Lines before the one containing "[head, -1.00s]" are excluded. Repeat that line and every line after it, exactly.
====
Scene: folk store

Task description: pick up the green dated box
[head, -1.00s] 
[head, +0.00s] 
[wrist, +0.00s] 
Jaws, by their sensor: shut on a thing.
====
- _WRITTEN RESPONSE_
[head, -1.00s] 
[head, +0.00s] 
[wrist, +0.00s] 
Jaws, by their sensor: shut on a thing.

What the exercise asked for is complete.